Sadly, this emphasis on material sharing was not often emphasized in some of the churches. Particularly in the 1950s and 1960s, this lack of emphasis was a reaction to communism. I remember a friend of mine at seminary who preached a sermon on the need to love one another practically and care for one another's physical needs. He spoke from 1 John 3 and 4, but members of his congregation afterward accused him of preaching a liberal communist doctrine. For Schaeffer this was a tremendously important thing. We need to give what we have materially to others who are in need. He never could have been accused of being communist. Schaeffer hated communism and saw its tremendously destructive character. He spoke very strongly about the need for Christians to share what they possessed with one another. That was something the Schaeffers lived out in practice very dramatically in their life in Switzerland. They often had very little, but they shared everything they had with other people.
The third emphasis in this section on the church is on the brotherhood of believers. There is a need for this to cut across all barriers. Schaeffer says in lesson 17, "When we come into this new relationship with God, all those who trust Christ as their Savior are our brothers and sisters. This is the communion of saints." He comments on Ephesians 5:26-29 and says, "The brotherhood of believers should be the predominate factor between Christians in all the relationships of life. This is true of husbands and wives, children and parents, servants and masters, and employees and employers. In all such relationships, we are also brothers and sisters."
That may sound like a strange emphasis to you when he puts it in the context of marriage, too. It was something he said over and over again. One should regard one's wife or husband as a sister or brother in the Lord. That is central in our relationship. As soon as you do that, it immediately makes the stress that what is fundamental in marriage is the love we have for one another rather than the structure that God has given. Schaeffer would have said that God has certainly given a structure of headship to the husband, but Schaeffer wanted to have as a central stress that, first of all, we are brothers and sisters in Christ. We are called to love one another, respect one another as such, and share our lives with one another. The other relationships we may have of husband/wife, parent/child, and employee/employer are secondary to that. Schaeffer took that very seriously in the way he treated small children, whether his own or anyone else's children. He took their profession of faith, even if they were very tiny, very seriously. He regarded them as a brother or sister of his in the Lord. He felt they should be treated with respect and dignity and spoken to as equal.

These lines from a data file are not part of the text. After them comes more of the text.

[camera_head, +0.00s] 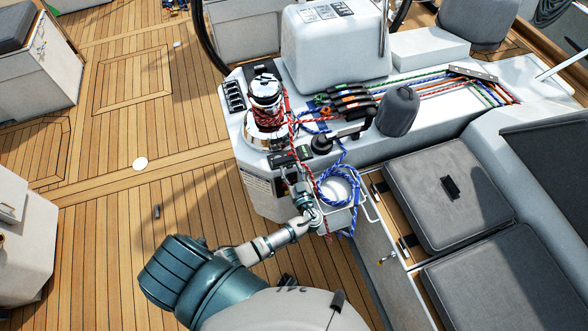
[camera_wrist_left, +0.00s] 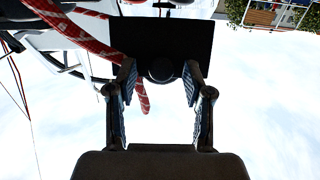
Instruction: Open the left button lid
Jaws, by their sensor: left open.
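Two small dark button units sit side by side on the white console's front edge, below the winch. The left one (camera_head: 278,161) is just above my gripper, and the right one (camera_head: 303,152) is beside it. My left gripper (camera_head: 290,178) is close to the left unit. In the left wrist view, my open fingers (camera_wrist_left: 162,88) are on either side of a round black part (camera_wrist_left: 161,70), against a dark square panel (camera_wrist_left: 190,38). I cannot tell whether the fingers touch it, or whether the lid is raised. My right gripper is not in view.
A chrome winch (camera_head: 265,95) wrapped in red rope stands behind the buttons. Red rope (camera_wrist_left: 85,35) hangs beside my fingers. A coiled blue rope (camera_head: 340,183) hangs to the right. A black winch handle (camera_head: 345,135) lies nearby. Open teak deck (camera_head: 110,220) spreads left.

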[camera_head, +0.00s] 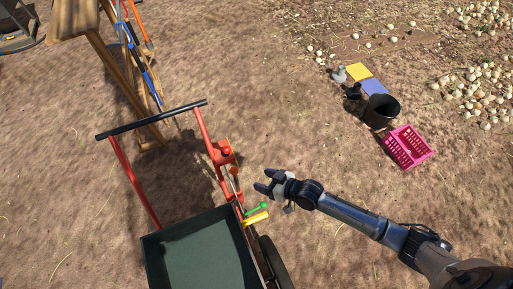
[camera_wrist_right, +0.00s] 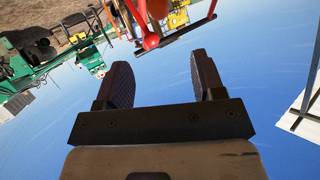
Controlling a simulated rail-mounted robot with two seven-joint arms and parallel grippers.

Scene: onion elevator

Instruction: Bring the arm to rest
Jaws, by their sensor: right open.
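My right arm (camera_head: 355,213) reaches in from the lower right in the head view. Its gripper (camera_head: 262,181) is open and empty, held apart from the red-handled cart beside it. In the right wrist view the two fingers (camera_wrist_right: 165,82) stand apart with only blue sky between them. Red bars and a red ball knob (camera_wrist_right: 151,41) show beyond the fingers. My left gripper is in neither view.
The cart has a dark green bed (camera_head: 203,255), a black push bar (camera_head: 152,119), and green and yellow levers (camera_head: 257,218) near my gripper. A pink crate (camera_head: 408,147) and a black bucket (camera_head: 381,111) stand right. A wooden bench (camera_head: 75,17) is upper left. Ground between is clear.

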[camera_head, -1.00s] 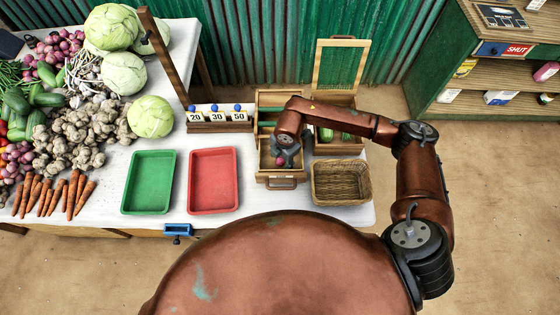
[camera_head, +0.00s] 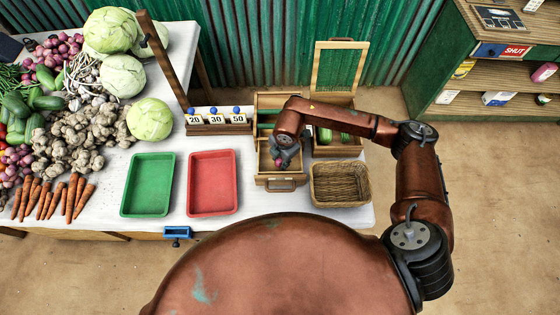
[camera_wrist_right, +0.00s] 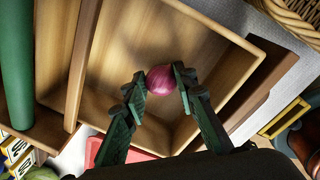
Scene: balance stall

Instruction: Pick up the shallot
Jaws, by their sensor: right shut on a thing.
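The shallot (camera_wrist_right: 160,80), purple-pink and round, sits between the fingertips of my right gripper (camera_wrist_right: 160,82) in the right wrist view. Both fingers touch it, one on each side, and the gripper is shut on it. In the head view my right gripper (camera_head: 285,157) points down over the open wooden drawer (camera_head: 281,180), with the shallot (camera_head: 279,163) a small pink spot at its tips. The drawer's bare floor shows around it in the wrist view. I cannot tell whether the shallot touches the floor. My left gripper is not in view.
A wicker basket (camera_head: 340,184) stands right of the drawer. A red tray (camera_head: 212,209) and a green tray (camera_head: 148,211) lie to its left. An open-lidded wooden box (camera_head: 338,148) with green vegetables stands behind the basket. Vegetables are heaped at the table's left.

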This was one of the things that underlay his ability to relate to so many different kinds of people, whatever age, nationality, or class. He really regarded all Christians as brothers and sisters in the Lord. They were not people whom he was over because he was a teacher whom God had raised up in the church. They were his brothers and sisters in the Lord. That was the fundamental reality to him. He goes on to say, "This brotherhood of believers cuts across all the lines of nationality, race, language, culture, social position, and geographical location." This idea of brotherhood was very precious to him. He spoke about the church in Antioch from Acts 13 where it says that Paul and Barnabas were set aside for the missionary task. It gives a list of some of the people in that church. Acts 13:1 says, "In the church at Antioch there were prophets and teachers: Barnabas, Simeon called Niger, Lucius of Cyrene, Manaen (who had been brought up with Herod the tetrarch) and Saul." He made the point that there were people there who were Jews, Gentiles, one man who was wealthy from the upper class, brought up with Herod the tetrarch, and someone who was black. He always said when he mentioned that passage that the church at Antioch was his favorite church. There was a real demonstration there of the brotherhood of all believers. So that is the third point in his emphasis on the church.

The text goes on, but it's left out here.